# Job
Copy each line of the material below that includes the string "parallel".

# Data to use
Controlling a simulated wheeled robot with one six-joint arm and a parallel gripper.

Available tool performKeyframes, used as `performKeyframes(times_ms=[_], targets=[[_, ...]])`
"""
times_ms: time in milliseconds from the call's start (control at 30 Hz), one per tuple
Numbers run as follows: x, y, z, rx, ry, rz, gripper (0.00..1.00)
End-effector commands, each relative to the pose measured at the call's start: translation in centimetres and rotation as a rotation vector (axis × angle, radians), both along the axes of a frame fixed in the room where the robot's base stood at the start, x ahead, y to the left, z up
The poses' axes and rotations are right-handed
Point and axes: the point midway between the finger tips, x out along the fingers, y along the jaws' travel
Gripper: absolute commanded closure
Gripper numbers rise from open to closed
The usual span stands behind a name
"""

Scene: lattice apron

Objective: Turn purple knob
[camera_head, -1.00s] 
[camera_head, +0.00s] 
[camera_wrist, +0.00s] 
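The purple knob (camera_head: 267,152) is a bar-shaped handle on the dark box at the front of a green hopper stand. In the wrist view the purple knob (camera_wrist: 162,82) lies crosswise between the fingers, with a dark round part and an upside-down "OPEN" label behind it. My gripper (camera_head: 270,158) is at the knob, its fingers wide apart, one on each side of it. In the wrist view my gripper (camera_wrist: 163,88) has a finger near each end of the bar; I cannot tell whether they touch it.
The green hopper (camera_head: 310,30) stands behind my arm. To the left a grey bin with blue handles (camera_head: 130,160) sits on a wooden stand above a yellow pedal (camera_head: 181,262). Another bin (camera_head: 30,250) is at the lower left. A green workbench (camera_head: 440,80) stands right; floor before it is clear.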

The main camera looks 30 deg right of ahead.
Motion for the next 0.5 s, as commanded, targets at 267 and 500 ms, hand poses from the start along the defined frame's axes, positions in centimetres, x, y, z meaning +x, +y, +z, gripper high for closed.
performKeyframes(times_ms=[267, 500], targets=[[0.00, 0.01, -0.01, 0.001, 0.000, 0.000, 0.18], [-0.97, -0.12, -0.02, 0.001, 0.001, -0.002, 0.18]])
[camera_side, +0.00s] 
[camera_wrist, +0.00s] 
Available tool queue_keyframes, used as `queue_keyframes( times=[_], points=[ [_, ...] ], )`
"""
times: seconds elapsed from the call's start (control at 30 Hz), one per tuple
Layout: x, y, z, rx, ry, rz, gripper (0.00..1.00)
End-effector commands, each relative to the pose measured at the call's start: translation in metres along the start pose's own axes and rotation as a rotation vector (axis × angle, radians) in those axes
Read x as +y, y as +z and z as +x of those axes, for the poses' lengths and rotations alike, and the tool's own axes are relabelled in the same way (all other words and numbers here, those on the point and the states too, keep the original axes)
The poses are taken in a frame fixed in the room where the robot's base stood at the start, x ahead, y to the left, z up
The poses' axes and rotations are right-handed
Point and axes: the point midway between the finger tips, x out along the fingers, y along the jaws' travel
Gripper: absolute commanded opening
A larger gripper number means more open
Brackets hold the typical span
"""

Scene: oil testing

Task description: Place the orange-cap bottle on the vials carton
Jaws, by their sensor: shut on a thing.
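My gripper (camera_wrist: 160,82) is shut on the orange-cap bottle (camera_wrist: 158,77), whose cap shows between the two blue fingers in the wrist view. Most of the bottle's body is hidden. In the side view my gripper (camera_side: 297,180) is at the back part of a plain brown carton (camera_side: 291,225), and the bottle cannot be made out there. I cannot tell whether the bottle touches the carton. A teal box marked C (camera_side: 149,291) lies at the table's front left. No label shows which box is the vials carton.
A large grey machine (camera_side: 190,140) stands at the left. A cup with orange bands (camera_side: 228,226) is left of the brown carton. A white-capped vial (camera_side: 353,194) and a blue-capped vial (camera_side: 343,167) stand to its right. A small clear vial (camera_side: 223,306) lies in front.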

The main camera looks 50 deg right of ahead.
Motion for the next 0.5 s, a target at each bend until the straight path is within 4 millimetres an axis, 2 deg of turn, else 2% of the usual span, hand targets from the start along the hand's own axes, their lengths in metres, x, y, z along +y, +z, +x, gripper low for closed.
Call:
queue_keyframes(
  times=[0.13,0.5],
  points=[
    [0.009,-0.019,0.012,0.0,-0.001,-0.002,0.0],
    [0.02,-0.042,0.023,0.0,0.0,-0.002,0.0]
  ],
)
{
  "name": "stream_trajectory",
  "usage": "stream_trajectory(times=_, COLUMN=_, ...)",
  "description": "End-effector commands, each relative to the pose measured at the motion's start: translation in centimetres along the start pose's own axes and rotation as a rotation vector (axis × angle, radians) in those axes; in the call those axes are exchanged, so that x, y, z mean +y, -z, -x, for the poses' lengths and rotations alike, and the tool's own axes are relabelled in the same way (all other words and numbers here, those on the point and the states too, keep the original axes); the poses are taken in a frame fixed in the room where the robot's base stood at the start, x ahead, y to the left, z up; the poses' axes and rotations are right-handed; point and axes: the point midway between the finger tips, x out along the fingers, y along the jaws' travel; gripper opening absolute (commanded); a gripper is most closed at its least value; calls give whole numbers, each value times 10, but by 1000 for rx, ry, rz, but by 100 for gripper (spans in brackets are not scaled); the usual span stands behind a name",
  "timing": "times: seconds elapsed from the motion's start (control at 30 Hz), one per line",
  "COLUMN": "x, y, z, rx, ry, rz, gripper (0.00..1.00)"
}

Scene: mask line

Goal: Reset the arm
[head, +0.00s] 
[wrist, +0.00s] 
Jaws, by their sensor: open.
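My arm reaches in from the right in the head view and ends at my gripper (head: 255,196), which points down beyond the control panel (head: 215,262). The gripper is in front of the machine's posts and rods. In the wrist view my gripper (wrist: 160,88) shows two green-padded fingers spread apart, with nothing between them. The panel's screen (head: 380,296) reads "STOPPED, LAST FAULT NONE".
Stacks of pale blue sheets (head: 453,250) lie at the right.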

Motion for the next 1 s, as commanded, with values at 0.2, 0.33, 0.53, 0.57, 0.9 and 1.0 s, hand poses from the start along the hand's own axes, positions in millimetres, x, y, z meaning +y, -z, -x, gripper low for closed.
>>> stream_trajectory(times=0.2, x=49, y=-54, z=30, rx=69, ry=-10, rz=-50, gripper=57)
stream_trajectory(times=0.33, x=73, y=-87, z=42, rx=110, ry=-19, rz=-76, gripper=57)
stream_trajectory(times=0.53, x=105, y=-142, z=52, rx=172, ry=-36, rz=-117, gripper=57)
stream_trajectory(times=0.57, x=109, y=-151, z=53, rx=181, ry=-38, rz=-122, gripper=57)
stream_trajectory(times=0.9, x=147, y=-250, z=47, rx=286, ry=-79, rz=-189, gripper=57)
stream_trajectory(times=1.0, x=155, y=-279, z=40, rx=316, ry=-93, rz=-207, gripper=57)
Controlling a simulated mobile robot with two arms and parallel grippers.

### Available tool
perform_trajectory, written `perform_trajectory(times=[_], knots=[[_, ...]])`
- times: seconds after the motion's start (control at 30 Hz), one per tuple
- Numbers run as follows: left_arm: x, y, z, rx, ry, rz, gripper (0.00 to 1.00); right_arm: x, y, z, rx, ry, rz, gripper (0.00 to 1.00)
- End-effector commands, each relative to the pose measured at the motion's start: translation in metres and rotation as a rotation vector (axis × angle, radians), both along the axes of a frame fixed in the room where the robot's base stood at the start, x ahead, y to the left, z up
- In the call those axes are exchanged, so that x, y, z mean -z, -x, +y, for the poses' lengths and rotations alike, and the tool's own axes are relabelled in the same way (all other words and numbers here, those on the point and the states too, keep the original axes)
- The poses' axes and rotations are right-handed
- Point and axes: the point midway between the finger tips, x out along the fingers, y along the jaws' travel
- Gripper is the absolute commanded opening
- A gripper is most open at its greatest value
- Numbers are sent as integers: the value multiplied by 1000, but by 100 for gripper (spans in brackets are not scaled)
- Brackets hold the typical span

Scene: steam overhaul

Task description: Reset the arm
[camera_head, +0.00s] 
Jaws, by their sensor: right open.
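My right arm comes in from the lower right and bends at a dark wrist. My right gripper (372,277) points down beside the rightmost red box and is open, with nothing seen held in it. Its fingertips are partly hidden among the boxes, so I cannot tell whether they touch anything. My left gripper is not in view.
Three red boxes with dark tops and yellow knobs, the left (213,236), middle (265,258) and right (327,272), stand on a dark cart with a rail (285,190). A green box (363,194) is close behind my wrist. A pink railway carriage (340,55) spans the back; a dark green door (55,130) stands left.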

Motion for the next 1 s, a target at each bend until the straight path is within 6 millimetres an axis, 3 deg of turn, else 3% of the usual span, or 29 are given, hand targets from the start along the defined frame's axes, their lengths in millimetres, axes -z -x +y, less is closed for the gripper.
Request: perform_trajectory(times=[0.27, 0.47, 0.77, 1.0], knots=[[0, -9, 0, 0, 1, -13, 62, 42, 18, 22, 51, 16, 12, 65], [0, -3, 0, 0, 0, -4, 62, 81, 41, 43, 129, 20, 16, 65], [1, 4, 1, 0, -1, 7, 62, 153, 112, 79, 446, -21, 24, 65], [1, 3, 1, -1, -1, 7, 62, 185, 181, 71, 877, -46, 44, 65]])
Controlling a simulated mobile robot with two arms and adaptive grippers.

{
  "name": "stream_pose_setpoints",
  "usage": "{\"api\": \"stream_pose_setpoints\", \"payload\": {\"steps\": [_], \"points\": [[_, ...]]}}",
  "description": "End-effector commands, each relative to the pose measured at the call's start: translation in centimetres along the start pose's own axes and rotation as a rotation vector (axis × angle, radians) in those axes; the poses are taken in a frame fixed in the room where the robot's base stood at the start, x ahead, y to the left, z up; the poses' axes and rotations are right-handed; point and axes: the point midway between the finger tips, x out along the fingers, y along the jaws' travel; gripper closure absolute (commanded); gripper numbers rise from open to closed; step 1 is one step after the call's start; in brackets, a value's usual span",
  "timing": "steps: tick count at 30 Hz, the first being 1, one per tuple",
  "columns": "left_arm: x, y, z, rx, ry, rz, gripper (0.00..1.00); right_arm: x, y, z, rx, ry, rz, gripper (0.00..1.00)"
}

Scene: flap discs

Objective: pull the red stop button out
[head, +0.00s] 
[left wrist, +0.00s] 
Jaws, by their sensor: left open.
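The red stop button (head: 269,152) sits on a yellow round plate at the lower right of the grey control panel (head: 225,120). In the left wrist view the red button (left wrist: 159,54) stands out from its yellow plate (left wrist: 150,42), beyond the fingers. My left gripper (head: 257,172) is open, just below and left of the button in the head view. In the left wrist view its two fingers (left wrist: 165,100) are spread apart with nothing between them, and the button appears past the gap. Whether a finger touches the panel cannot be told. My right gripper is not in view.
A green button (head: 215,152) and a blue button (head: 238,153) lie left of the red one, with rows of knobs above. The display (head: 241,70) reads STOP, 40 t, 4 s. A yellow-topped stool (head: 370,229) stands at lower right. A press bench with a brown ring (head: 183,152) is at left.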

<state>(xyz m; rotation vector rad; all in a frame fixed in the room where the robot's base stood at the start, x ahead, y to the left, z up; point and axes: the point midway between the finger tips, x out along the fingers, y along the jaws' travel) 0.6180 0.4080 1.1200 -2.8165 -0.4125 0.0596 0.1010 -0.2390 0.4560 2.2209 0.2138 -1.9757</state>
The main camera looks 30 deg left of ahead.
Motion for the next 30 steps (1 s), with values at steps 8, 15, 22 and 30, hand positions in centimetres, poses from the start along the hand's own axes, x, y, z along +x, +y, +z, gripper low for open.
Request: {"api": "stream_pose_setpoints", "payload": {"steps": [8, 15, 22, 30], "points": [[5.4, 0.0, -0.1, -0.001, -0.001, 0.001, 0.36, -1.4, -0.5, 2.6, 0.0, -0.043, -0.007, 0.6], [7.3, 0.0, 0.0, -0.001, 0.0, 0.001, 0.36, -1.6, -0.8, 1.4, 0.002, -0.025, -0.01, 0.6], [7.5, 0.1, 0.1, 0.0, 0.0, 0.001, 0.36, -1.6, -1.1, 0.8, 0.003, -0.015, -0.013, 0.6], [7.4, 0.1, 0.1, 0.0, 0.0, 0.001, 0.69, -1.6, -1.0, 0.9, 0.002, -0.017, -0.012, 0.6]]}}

# The reply
Controlling a simulated wheeled robot with one six-joint arm and a parallel gripper.
Controlling a simulated mobile robot with two arms and parallel grippers.

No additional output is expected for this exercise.